In the second game I got corn in the early game and decided to try to score big by shipping it. That was a bad decision. I think the strategy forced me to make some suboptimal role decisions and the money simply didn’t flow my way. I did manage to get 35 shipping points and came second, but Ismo beat me with a five-point margin. Too bad.

The biggest hit of the weekend was Gang of Four. I had brought several card games, but we played Gang of Four first and then focused on that. It is definitely a good three-player game, no matter what others might say. We played three games. Two of them were pretty short five-round matches, but one dragged to eleven rounds. What’s best, after the fourth round of that, the score was 0-53-90 (I had one Gang of Four and one Gang of Five and caught my mother holding 16 cards in her hand, thus her 90 points!), but after that my mother’s luck changed and she won the next four rounds.
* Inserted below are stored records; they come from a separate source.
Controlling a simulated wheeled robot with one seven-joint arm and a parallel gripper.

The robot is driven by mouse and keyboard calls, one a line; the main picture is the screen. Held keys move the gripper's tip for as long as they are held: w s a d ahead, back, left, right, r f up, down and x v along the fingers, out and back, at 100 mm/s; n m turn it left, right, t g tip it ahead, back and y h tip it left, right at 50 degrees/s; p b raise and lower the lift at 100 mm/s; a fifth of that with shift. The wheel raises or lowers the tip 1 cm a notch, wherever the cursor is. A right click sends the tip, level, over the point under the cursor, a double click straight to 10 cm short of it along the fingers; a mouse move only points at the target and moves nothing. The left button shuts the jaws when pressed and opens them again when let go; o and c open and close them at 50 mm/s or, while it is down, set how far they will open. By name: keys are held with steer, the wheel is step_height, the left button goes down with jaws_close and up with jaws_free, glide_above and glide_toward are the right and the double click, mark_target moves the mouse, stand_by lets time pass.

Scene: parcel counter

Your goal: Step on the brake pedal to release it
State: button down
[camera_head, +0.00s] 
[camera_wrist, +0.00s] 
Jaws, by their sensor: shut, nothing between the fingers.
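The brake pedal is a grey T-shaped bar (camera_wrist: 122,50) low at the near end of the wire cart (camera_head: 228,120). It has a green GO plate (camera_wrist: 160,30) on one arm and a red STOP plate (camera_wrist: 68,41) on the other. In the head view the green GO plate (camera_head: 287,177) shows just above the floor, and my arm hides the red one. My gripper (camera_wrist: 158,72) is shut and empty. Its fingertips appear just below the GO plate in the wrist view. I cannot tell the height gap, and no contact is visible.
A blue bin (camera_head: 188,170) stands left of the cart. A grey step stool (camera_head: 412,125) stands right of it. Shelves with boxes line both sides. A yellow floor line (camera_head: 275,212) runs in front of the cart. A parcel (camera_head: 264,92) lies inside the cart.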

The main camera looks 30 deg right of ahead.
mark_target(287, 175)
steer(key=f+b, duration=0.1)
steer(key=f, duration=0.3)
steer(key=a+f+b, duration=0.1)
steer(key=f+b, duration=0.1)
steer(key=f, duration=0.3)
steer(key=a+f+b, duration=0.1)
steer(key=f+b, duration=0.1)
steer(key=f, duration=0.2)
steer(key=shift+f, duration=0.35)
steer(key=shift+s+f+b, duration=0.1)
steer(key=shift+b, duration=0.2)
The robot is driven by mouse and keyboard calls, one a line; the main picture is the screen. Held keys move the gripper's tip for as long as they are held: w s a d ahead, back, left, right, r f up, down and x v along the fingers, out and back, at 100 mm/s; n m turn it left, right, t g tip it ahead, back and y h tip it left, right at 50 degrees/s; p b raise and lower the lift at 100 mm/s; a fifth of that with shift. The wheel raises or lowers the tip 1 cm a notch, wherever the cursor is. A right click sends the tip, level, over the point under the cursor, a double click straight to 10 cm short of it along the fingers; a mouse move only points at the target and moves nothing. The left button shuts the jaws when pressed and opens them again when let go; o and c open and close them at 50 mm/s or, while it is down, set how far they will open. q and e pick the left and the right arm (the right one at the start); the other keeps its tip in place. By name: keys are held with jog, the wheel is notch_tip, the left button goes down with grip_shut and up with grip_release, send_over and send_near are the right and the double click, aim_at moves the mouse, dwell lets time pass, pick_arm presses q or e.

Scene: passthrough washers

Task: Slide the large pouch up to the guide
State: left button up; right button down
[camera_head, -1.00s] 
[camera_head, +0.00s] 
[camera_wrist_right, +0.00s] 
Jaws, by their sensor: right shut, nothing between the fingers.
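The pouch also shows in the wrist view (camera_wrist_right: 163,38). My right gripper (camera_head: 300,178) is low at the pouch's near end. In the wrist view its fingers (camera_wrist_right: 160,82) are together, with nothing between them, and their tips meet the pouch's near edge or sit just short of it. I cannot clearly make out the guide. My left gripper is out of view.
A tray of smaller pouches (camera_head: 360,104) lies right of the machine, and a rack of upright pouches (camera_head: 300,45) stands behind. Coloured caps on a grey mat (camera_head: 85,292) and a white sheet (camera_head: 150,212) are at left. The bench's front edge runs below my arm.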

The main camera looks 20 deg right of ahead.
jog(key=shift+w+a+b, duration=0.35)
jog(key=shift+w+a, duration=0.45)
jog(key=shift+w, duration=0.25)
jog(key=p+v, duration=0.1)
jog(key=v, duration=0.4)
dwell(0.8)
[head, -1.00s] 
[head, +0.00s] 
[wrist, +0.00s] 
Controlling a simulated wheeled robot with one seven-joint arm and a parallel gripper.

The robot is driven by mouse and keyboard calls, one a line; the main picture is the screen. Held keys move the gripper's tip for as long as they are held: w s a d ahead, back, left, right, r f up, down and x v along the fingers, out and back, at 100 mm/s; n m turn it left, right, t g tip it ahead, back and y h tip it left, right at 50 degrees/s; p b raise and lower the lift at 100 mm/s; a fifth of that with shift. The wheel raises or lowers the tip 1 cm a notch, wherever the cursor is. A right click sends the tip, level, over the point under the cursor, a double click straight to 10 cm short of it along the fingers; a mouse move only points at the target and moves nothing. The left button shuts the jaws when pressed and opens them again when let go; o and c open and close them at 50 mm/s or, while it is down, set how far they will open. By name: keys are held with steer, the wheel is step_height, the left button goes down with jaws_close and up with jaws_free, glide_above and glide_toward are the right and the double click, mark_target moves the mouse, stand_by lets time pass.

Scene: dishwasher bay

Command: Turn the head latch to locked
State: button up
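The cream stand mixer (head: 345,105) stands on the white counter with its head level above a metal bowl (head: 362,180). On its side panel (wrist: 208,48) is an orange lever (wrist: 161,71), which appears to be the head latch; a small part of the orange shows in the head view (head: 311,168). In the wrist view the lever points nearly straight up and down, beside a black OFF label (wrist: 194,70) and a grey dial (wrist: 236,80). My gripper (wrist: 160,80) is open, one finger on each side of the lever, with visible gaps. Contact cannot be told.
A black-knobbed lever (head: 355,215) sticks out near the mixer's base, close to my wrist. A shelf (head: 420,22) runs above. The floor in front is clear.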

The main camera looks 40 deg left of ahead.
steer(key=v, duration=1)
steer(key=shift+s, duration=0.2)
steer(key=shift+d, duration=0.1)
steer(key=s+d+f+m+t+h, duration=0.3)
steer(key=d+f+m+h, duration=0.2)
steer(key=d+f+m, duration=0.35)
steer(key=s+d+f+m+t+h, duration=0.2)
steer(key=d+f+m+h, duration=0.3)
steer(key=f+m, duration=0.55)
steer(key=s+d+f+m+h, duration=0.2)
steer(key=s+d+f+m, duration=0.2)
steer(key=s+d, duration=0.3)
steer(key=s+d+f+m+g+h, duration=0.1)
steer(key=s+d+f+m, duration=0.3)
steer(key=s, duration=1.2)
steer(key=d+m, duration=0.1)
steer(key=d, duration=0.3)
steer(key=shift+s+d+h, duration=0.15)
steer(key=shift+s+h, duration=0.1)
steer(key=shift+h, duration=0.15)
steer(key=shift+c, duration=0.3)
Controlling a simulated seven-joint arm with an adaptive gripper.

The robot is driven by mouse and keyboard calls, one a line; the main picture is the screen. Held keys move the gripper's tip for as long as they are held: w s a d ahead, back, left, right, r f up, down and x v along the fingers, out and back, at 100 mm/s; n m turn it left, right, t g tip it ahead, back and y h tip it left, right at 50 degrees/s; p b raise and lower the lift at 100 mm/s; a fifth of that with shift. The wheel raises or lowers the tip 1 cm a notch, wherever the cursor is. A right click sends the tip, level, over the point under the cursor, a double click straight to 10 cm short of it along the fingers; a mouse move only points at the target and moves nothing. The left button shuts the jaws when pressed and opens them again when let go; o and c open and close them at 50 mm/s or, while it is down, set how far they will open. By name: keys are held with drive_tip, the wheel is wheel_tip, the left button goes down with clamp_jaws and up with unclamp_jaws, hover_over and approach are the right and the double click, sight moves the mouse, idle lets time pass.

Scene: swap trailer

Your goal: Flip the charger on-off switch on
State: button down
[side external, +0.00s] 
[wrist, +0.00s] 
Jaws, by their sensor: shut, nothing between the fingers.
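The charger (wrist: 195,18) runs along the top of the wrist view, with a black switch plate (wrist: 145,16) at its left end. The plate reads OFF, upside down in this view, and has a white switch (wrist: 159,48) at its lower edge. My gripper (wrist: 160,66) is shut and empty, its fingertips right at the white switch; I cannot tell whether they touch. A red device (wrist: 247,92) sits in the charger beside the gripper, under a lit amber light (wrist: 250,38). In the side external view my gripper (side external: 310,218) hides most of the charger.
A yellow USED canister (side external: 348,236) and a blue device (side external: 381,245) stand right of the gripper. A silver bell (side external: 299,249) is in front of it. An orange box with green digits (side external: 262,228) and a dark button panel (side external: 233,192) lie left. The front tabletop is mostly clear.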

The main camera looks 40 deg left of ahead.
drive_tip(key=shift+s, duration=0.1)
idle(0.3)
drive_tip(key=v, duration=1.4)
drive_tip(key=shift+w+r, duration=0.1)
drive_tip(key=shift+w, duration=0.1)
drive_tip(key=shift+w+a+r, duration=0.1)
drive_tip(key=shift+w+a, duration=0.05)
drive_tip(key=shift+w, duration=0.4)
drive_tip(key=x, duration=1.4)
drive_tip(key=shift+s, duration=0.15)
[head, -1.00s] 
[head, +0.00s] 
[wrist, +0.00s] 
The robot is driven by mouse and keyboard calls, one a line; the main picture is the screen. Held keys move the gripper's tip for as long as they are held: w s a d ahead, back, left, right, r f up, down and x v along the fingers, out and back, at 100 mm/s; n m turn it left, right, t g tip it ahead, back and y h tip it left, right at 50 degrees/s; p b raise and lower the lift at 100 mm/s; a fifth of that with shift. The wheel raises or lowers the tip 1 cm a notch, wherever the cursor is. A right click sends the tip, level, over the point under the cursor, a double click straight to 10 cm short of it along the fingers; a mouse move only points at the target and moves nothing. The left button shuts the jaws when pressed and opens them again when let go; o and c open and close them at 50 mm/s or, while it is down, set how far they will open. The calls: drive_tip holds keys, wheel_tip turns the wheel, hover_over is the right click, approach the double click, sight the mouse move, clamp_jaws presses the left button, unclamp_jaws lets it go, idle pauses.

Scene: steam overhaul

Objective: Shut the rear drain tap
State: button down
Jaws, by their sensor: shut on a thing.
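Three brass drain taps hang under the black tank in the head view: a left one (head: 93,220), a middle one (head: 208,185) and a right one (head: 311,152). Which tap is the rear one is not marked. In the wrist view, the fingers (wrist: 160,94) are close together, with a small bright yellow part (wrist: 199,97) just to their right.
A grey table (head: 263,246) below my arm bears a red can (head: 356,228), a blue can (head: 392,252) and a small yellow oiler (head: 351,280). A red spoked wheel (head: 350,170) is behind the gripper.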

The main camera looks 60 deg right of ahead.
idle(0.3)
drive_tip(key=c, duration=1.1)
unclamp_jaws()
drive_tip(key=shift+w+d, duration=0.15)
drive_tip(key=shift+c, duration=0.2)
I managed to keep my score low, so in the end I won, even though I won only the first four rounds and then the last. It’s such a great game!

I’m heavily leaning towards playing for set number of rounds using zero-sum scoring. Playing for a score can take a long time, if nobody makes heavy mistakes (and even then, as witnessed in our 11-round game) and I like predictable game lengths. Also, the gambling-style zero-sum scoring works great with this game. It’s not about how many points you lose, it’s about how many points you can make your opponents lose!

We also tried Queen’s Necklace, where once again initial confusion changed into pleasant understanding during the game. I won, but probably wouldn’t have done it so easily, had my opponents understood the game perfectly in the beginning.

In my opinion, the best game of the weekend was Kogge. I’ll write a separate article on that, but I just want to say it’s a wonderful game. Ismo won our game, thanks to the large piles of salt he possessed when the Guild Master made the game end.